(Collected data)
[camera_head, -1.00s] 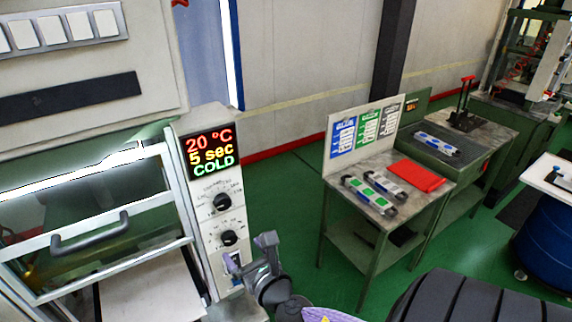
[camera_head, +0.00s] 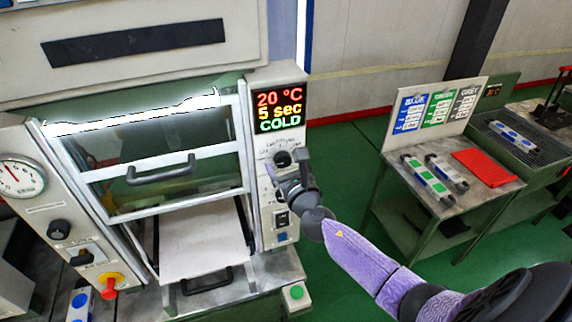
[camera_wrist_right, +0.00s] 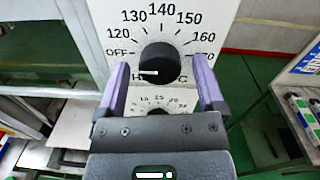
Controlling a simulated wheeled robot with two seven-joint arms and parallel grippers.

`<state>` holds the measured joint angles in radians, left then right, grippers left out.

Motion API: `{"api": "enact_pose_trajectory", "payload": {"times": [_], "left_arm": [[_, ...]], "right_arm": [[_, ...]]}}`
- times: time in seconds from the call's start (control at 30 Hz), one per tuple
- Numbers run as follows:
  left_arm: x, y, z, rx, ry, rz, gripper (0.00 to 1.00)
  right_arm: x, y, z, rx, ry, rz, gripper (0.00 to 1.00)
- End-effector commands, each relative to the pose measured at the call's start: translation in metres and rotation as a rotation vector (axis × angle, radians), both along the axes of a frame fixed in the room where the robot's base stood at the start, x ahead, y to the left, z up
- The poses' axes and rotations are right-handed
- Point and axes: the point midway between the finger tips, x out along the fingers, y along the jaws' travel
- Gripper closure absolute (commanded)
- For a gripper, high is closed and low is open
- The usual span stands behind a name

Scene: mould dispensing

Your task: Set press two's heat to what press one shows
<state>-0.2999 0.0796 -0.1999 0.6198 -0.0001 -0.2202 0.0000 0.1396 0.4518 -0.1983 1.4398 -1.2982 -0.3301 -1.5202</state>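A press control panel (camera_head: 265,190) carries a display (camera_head: 279,109) reading 20 °C, 5 sec, COLD. The black upper knob (camera_head: 282,158) sits below the display, partly behind my right gripper (camera_head: 286,164). In the right wrist view the heat knob (camera_wrist_right: 160,60) has a scale marked OFF, then 120 to 160 and beyond; its white mark points left, near OFF. My right gripper (camera_wrist_right: 160,80) is open, its purple-sided fingers on either side of this knob; contact cannot be told. The lower knob is mostly hidden. My left gripper is not in view. No second press's heat setting is readable.
The press has a glass guard with a handle (camera_head: 162,172), a gauge (camera_head: 20,178), a red stop button (camera_head: 109,287) and a green button (camera_head: 297,292). Green floor lies between.

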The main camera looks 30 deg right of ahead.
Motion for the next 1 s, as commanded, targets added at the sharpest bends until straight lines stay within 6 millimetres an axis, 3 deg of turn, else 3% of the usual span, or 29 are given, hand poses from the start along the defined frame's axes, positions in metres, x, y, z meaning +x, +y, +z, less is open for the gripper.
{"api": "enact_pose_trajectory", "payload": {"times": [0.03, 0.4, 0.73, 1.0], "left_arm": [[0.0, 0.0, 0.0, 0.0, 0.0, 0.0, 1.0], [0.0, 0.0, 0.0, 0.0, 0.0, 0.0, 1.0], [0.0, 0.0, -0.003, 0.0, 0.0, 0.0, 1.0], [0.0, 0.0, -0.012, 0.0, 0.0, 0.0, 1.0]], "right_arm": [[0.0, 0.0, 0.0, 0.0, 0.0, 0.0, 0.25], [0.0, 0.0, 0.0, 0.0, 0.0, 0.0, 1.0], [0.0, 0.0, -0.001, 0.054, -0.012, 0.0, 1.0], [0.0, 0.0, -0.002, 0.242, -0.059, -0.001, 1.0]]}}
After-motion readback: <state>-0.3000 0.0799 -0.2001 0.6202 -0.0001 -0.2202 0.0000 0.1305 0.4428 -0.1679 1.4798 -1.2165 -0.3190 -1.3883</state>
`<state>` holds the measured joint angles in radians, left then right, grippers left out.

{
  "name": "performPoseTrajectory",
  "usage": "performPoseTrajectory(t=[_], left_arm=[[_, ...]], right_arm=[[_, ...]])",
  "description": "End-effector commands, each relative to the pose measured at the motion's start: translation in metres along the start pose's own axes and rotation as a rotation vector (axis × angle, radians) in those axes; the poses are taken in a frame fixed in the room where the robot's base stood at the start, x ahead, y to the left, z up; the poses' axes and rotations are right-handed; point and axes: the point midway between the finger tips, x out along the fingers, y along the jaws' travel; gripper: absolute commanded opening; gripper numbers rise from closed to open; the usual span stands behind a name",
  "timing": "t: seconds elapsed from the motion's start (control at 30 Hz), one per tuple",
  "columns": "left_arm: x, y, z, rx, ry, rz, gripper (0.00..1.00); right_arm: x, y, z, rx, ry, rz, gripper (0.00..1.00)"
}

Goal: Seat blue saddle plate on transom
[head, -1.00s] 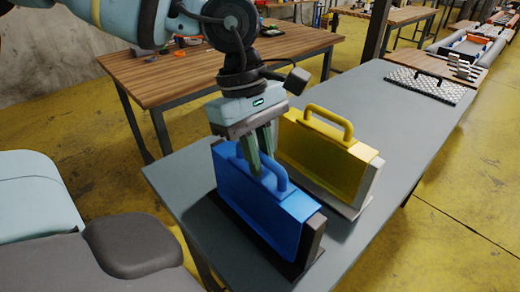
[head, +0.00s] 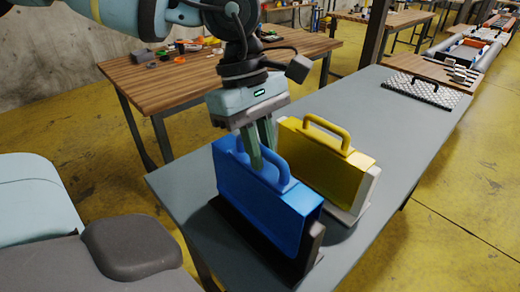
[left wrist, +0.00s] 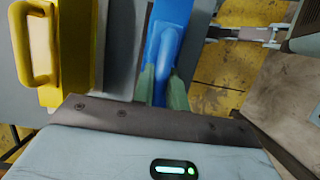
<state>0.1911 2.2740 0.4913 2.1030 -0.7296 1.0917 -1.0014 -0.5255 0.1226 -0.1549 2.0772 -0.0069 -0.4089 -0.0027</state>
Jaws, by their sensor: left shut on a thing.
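The blue saddle plate (head: 258,205) is an upright, case-like block with a loop handle. My left gripper (head: 264,162) comes down from above and is shut on its handle. In the left wrist view the blue plate (left wrist: 168,40) runs up from between the green fingers (left wrist: 162,88). The plate stands just above or partly in a dark holder (head: 285,258) on the grey table; I cannot tell whether they still touch. No transom can be made out clearly; a grey inflatable boat (head: 467,50) lies far off at the upper right. My right gripper is not in view.
A yellow plate (head: 325,162) of like shape stands close beside the blue one in a pale holder (head: 364,195). A patterned board (head: 425,90) lies at the table's far end. The grey table (head: 350,105) is bare between. A wooden workbench (head: 165,95) stands behind.

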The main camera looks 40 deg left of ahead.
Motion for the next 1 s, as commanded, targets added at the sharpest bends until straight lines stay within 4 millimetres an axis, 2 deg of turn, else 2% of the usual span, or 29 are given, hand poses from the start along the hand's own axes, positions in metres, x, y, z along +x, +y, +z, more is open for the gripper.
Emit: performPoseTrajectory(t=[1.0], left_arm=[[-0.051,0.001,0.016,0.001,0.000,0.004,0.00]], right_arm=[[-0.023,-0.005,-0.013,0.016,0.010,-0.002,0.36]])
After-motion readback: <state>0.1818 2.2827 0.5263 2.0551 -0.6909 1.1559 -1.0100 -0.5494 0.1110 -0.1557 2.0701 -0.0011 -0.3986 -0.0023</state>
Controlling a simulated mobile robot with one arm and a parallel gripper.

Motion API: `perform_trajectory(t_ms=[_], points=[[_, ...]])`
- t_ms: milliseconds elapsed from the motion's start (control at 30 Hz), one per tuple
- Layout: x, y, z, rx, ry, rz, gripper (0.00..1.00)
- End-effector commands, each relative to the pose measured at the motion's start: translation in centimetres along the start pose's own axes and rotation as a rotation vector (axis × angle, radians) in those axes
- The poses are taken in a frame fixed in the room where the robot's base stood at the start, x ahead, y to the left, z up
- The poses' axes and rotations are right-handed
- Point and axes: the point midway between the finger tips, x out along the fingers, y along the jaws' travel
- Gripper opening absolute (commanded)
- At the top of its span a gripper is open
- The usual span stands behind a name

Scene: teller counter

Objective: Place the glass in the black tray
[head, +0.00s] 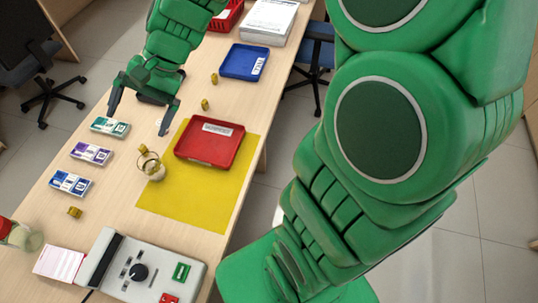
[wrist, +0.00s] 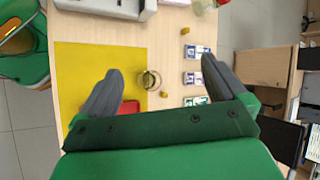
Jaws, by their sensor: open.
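A clear glass (head: 154,168) stands at the left edge of the yellow mat in the head view. It also shows in the wrist view (wrist: 151,81), seen from above between and beyond my finger tips. A second glass-like vessel (head: 27,238) with something red at one end is at the left picture edge. I see no black tray; a red tray (head: 209,157) with a label lies on the mat and a blue tray (head: 246,60) stands farther back. My gripper (head: 140,117) is open and empty above the counter, behind the glass; its spread fingers show in the wrist view (wrist: 158,70).
The yellow mat (head: 195,204) is bare at its front. Small yellow cylinders (head: 74,212) stand about, one close to the glass. Several banded bundles (head: 91,153) line the left side. A grey machine (head: 150,270) is in front; a red basket (head: 226,17) and paper stack (head: 268,20) are behind.

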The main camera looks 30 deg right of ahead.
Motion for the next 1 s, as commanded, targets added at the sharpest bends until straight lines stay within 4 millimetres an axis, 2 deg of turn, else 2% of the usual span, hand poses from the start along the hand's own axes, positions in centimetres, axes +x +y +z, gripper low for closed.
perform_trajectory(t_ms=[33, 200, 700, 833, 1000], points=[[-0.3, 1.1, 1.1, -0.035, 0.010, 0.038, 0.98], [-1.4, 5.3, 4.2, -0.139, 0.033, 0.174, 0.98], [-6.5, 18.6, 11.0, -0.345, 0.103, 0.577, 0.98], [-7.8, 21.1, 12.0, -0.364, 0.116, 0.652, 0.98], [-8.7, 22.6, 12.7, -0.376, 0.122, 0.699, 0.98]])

TASK PROMPT: Say how many lines in this listing hold the string "fixed", giving the count and nothing more.

ANSWER IN FULL: 3